» **Written problem**
Return exactly the lines that run from the beginning through the line containing "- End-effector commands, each", both included, and no others.

» **Robot tool calls**
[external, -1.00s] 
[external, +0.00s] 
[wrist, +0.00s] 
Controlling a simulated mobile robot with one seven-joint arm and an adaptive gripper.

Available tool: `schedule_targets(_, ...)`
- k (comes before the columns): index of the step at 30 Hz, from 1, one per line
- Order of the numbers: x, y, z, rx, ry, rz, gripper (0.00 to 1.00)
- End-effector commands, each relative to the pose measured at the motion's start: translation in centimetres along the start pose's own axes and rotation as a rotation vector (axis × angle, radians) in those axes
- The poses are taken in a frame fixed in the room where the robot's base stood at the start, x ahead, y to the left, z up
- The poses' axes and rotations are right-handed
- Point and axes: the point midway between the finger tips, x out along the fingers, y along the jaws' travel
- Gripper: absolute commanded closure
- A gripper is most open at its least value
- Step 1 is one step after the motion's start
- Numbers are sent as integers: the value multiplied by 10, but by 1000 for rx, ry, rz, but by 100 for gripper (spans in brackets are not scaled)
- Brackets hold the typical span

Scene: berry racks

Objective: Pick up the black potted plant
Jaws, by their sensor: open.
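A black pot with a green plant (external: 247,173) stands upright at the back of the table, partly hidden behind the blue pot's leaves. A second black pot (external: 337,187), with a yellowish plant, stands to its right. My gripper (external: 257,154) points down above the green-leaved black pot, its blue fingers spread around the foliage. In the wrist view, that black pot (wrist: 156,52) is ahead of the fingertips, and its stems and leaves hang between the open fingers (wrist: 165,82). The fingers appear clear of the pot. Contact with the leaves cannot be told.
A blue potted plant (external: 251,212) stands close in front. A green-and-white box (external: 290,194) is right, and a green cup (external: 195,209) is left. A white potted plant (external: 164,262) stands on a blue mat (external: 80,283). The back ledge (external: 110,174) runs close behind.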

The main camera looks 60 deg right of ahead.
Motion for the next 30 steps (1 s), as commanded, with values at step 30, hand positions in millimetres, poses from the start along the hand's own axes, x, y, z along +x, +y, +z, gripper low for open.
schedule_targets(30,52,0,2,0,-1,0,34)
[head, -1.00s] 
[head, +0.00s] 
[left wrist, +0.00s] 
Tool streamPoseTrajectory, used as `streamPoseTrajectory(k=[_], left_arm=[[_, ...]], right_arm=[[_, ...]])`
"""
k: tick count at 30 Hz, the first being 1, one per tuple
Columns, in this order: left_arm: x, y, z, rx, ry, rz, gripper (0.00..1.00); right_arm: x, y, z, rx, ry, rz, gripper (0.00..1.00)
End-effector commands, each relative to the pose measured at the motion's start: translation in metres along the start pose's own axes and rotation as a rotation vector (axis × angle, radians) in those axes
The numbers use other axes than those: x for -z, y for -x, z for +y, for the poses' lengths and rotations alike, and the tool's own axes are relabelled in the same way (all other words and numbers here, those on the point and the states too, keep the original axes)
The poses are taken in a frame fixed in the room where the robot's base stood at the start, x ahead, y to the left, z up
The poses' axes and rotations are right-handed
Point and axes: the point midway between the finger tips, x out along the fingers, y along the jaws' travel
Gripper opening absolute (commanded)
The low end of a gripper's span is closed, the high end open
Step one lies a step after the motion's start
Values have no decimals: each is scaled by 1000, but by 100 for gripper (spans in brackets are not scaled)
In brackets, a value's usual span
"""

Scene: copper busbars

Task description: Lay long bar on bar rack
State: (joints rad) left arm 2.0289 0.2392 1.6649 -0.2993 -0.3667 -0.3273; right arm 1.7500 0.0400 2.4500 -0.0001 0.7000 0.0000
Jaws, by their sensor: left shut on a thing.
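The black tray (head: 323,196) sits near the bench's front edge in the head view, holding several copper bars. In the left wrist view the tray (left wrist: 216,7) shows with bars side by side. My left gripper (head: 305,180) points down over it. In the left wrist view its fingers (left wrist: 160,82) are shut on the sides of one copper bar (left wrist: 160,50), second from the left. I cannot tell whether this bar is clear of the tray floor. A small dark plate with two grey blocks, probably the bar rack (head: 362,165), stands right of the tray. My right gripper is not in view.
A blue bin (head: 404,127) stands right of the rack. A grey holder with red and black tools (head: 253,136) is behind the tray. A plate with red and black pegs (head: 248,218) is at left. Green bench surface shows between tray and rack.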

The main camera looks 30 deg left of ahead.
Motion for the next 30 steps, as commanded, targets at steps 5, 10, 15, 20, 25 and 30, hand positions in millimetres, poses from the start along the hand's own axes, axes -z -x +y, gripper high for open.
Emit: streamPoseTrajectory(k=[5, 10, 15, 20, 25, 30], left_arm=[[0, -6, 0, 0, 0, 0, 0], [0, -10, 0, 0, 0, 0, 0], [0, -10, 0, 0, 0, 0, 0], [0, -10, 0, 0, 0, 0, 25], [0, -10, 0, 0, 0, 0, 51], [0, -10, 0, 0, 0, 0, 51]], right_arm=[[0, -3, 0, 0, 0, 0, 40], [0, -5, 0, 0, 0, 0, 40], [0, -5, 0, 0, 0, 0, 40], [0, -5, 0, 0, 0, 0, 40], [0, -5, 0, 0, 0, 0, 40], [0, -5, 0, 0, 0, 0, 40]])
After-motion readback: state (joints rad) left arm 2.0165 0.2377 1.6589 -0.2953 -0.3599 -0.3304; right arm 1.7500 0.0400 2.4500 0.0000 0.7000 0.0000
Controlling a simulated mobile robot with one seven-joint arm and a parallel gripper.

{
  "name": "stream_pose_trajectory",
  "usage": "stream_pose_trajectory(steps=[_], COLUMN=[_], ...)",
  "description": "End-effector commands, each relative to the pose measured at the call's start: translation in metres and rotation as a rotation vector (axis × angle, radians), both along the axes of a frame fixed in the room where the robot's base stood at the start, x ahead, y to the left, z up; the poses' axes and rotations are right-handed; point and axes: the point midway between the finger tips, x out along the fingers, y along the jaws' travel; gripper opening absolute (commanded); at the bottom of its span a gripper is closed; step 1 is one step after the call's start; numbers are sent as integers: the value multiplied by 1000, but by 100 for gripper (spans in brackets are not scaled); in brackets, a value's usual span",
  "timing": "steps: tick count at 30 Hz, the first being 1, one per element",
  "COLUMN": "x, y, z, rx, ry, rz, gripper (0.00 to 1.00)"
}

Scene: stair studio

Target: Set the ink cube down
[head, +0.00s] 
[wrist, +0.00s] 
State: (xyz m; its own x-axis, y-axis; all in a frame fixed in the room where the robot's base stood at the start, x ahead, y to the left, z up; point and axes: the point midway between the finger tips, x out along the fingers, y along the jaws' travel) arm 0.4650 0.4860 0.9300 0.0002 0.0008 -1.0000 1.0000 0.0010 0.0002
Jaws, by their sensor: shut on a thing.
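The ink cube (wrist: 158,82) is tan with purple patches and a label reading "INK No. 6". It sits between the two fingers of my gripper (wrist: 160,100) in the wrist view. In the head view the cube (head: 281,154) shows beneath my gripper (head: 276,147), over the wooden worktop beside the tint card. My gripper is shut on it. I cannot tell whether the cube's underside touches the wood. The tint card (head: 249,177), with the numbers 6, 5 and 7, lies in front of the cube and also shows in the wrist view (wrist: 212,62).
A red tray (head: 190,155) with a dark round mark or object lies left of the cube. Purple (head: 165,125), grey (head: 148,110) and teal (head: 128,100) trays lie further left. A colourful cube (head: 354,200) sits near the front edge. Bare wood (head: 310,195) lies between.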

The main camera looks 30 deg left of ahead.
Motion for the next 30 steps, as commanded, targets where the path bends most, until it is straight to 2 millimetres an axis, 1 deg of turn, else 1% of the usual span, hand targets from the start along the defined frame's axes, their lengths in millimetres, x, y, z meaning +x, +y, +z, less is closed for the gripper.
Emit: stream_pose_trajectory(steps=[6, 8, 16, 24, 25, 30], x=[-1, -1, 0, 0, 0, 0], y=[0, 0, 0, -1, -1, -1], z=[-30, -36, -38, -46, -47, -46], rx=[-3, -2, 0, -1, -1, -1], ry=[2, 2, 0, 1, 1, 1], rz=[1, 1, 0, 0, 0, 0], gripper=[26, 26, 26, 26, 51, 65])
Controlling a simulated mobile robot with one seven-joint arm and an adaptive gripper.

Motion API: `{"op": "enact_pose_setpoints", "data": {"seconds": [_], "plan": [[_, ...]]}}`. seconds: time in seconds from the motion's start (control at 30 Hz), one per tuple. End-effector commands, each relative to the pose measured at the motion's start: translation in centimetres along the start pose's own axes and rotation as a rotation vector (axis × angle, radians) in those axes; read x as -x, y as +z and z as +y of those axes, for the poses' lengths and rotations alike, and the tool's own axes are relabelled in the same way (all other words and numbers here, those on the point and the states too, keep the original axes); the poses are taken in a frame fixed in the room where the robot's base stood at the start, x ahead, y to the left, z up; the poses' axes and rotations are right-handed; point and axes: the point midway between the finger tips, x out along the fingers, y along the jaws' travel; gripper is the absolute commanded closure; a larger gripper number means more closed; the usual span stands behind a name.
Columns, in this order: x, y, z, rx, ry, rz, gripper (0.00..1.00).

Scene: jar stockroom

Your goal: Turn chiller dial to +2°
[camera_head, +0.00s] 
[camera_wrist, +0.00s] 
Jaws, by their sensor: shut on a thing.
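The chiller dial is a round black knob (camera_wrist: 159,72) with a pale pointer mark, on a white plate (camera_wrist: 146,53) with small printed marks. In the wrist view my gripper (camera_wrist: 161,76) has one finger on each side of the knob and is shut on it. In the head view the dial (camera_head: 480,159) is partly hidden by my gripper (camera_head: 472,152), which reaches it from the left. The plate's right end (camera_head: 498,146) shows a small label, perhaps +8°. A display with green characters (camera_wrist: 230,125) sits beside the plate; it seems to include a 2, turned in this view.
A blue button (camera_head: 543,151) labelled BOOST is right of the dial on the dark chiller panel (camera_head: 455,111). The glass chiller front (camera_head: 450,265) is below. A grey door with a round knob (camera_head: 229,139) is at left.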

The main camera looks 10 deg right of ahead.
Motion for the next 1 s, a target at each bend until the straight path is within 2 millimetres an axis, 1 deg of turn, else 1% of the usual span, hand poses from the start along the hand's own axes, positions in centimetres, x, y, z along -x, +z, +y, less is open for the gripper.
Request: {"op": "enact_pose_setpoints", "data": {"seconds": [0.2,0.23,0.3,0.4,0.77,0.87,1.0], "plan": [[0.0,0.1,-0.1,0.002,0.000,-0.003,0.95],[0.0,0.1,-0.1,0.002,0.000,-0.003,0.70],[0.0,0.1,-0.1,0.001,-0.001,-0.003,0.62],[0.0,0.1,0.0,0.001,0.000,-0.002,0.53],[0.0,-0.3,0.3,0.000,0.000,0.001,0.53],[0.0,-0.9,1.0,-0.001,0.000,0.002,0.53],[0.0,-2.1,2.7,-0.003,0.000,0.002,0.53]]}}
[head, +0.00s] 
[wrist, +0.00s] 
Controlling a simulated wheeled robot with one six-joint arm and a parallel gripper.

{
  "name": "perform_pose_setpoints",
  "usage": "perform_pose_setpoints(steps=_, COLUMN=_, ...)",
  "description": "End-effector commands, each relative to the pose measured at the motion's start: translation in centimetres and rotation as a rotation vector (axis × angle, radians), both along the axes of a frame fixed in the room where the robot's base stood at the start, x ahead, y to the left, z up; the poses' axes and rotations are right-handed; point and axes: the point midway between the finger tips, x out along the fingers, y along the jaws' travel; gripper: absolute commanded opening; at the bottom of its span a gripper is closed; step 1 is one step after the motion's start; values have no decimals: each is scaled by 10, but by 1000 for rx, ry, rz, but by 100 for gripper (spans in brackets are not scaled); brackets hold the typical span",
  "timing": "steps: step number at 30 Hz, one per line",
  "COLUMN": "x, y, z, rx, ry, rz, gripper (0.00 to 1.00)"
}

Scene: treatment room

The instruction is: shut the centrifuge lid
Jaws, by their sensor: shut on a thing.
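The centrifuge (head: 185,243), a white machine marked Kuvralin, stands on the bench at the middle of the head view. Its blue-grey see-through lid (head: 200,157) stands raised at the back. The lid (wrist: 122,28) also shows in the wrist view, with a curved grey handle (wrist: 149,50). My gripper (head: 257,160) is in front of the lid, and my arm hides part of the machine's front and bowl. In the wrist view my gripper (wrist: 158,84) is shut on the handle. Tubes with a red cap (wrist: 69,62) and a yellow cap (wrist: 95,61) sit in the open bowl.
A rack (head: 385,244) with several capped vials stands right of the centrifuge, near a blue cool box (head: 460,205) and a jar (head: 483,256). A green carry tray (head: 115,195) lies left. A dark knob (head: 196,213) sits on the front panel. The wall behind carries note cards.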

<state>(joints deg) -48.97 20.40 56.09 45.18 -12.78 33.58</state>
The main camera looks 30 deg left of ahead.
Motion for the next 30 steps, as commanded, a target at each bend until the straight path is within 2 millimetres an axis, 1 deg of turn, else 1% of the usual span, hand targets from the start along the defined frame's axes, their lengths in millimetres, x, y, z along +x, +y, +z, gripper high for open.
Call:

» **Output of the exercise**
[external, -1.00s] 
[external, +0.00s] 
[wrist, +0.00s] 
Controlling a simulated mobile robot with one seven-joint arm and an adaptive gripper.

Available tool: `schedule_targets(_, ...)`
- k (comes before the columns): index of the step at 30 Hz, from 1, one per line
- Order of the numbers: x, y, z, rx, ry, rz, gripper (0.00 to 1.00)
- End-effector commands, each relative to the pose measured at the motion's start: translation in centimetres along the start pose's own axes and rotation as a rotation vector (axis × angle, radians) in those axes

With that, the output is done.